USING PXRF AND LITHOGEOCHEMISTRY TO BETTER DEFINE THE VOLCANIC STRATIGRAPHY IN BIG BEND NATIONAL PARK

Big Bend National Park has complex volcanic stratigraphy due to multiple tectonic episodes that were punctuated with periods of volcanism. Recent efforts by the USGS to map the Big Bend National park included mapping the South Rim Formation in the Chisos Mountains which contains several well defined members (e.g. Lost Mine Member, Boot Rock Member, Pine Canyon Rhyolite Member), and some poorly defined units that could not be correlated to others. For example, Tesre includes undifferentiated rhyolite flows and ignimbrites that are discontinuous on the map. The Tesre unit may be equivalent to one of the members in the South Rim Formation or a member of the Punta De La Sierra (Tetps) (Bohannon,R.G., 2011). When using only traditional field methods, these units are difficult to distinguish from trachyte flows of Punta De La Sierra (Tetps) (Bohannon, R.G., 2011).

We are using a handheld X-ray fluorescence (pXRF) spectrometer, to determine the lithogeochemistry to correlate and map these undifferentiated volcanic units of the South Rim Formation. While the handheld XRF does not have the full analytical capabilities of traditional bench top models, recent advances produce excellent results for certain analytes that can chemically differentiate rhyolitic tuffs based on silicon, aluminum, iron, zirconium, niobium, yttrium, hafnium and many others. We are using the pXRF and Cernuschi’s et al. (2013) rhyolite calibrations in the field to quantitatively correlate rhyolitic tuffs using lithogeochemistry. Additional samples will be collected and analyzed with the handheld XRF in “bench top mode” which can provide further detailed chemical analysis. Optical petrography of thin sections to determine mineralogy combined with the chemical analyses will complete the tuff correlation. The pXRF has already been applied to mapping basalts in the field (Cernuschi et al., 2013) but not used to correlate rhyolites.

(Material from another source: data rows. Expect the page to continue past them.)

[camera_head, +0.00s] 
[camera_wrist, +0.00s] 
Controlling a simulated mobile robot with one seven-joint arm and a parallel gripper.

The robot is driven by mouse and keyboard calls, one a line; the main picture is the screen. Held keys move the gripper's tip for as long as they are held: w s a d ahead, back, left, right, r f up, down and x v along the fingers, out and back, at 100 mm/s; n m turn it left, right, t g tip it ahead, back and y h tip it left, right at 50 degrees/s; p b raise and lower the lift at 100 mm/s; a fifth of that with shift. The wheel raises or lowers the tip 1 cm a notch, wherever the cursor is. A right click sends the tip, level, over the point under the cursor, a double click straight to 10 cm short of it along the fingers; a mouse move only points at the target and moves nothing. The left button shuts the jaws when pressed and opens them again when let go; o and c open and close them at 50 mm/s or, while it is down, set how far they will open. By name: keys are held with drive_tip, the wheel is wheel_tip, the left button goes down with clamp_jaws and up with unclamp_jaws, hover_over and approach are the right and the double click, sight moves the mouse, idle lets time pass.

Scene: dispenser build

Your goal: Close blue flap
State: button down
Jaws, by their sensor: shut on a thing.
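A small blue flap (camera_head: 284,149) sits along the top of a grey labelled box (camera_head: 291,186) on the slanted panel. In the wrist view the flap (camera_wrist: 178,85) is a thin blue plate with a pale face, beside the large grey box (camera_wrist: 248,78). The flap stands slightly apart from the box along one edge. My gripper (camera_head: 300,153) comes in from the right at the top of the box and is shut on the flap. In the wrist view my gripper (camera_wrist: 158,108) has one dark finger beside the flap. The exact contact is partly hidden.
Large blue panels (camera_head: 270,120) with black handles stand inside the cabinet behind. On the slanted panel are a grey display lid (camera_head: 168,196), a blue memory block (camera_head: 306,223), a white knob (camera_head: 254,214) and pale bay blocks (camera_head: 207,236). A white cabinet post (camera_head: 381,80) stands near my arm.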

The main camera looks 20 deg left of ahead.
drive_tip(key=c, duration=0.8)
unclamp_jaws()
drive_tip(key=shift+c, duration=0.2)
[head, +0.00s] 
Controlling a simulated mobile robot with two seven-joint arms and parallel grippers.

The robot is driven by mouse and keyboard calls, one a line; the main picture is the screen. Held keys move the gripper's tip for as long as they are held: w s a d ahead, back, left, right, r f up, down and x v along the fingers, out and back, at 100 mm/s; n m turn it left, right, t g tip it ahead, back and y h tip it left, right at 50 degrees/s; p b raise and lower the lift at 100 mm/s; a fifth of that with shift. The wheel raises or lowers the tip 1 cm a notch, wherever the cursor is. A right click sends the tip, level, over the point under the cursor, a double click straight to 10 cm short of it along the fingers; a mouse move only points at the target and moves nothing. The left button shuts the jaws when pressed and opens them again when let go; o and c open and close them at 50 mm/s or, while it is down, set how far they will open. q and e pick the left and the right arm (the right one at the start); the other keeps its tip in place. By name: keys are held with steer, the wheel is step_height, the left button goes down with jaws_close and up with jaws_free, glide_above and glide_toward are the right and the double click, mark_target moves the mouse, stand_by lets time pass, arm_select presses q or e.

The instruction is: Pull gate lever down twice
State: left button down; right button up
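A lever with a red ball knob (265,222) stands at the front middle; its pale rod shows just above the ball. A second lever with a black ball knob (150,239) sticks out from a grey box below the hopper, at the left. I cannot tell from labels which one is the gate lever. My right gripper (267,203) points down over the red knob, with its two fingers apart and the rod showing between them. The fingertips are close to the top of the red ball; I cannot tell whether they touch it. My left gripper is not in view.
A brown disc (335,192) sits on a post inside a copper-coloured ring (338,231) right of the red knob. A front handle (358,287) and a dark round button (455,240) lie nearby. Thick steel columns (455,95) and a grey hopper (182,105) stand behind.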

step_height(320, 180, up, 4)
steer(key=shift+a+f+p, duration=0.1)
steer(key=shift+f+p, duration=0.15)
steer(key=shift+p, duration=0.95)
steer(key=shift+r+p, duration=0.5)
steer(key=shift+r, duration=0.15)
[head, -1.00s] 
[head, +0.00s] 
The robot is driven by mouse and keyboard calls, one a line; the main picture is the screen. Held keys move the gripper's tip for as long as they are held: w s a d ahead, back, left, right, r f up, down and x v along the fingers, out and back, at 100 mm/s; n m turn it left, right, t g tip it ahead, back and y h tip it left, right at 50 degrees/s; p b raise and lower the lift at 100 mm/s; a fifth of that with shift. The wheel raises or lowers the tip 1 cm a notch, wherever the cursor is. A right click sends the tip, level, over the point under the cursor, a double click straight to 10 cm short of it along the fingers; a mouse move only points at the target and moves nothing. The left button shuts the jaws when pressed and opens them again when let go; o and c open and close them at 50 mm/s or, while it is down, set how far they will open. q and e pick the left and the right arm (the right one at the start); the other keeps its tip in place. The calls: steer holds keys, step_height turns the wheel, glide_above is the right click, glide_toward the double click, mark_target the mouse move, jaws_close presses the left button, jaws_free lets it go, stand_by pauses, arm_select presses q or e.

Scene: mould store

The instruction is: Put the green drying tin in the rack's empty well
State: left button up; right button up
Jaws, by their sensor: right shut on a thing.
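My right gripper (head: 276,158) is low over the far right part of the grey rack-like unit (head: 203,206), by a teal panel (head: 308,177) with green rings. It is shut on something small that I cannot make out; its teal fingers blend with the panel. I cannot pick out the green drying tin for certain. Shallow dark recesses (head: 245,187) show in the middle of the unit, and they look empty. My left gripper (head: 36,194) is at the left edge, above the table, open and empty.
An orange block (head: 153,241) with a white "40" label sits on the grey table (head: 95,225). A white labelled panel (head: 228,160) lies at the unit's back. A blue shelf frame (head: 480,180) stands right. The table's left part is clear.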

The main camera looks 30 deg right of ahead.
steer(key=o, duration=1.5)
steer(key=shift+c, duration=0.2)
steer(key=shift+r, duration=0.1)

Lithogeochemistry in the field coupled with more traditional methods (“bench top mode", geochemistry and petrography) will result in a better understanding of the spatial distribution of the individual volcanic eruptions of the South Rim Formation flows (Tesre) and to a refined geologic map. This will lead to a better understanding of Eocene volcanism that was occurring during the Rio-Grande rifting episode.